Borage can grow about 30” inches tall and 18” wide. If you let the flowers stay on the plant it will set seeds and appear everywhere in your yard!  I don’t mind this kind of invasive plant because it is quite pretty with blue star-like flowers. All parts of the plant are edible, except the root.  I have not tried to eat the flowers yet but the leaves taste delicious. They are hairy and spiky so you would have to be careful when you pick them.  Once they are washed, they are not too spiky.  People say they taste refreshing like cucumbers but I think they taste like something else which I have no idea what, just that it is herb-like.  Sometimes, I would pick up the leaves right off the plant and eat them (and saying “ouch, ouch” as the spiky hair pricks me!!!). The nice thing is bees and butterflies love them so it’s a great pollinating plant.  
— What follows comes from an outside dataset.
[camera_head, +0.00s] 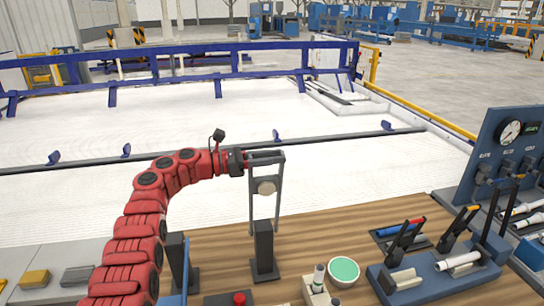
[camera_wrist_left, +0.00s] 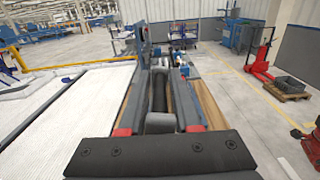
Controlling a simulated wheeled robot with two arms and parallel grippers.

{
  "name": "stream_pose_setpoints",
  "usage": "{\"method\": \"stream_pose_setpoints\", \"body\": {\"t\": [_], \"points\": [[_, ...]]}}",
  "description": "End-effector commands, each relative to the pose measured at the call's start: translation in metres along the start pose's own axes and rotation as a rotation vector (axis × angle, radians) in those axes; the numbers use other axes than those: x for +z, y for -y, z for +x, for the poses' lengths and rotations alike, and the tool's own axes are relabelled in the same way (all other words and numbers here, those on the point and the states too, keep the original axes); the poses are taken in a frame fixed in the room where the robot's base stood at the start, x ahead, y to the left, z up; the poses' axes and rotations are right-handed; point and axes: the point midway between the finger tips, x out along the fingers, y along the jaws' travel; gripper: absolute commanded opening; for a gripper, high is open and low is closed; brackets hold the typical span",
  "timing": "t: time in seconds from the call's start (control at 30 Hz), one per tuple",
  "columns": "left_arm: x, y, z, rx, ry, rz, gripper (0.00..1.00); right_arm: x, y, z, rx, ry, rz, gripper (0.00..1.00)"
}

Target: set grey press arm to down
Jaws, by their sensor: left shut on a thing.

In the picture above the borage sprouted in this hibiscus container and makes a nice decoration for my otherwise boring pot. They have really huge, green 6-7 inches long leaves. I did not plant those guys there, they just sprouted about 3-4 plants. Soon they will have nice blue flowers to go with the pink hibiscus. I can’t wait for spring to arrive!

In my garden there are a few other wonderful things happening this January as well. I discovered my narcissus, hyacinth, “Pink Surprise” calendula, and the Alyogyne huegelii “Blue Hibiscus” flowered. What a wonderful surprise for a very windy winter! Also, I have no idea what the white flowers are in this group so if anyone knows, please let me know. Happy Sunday!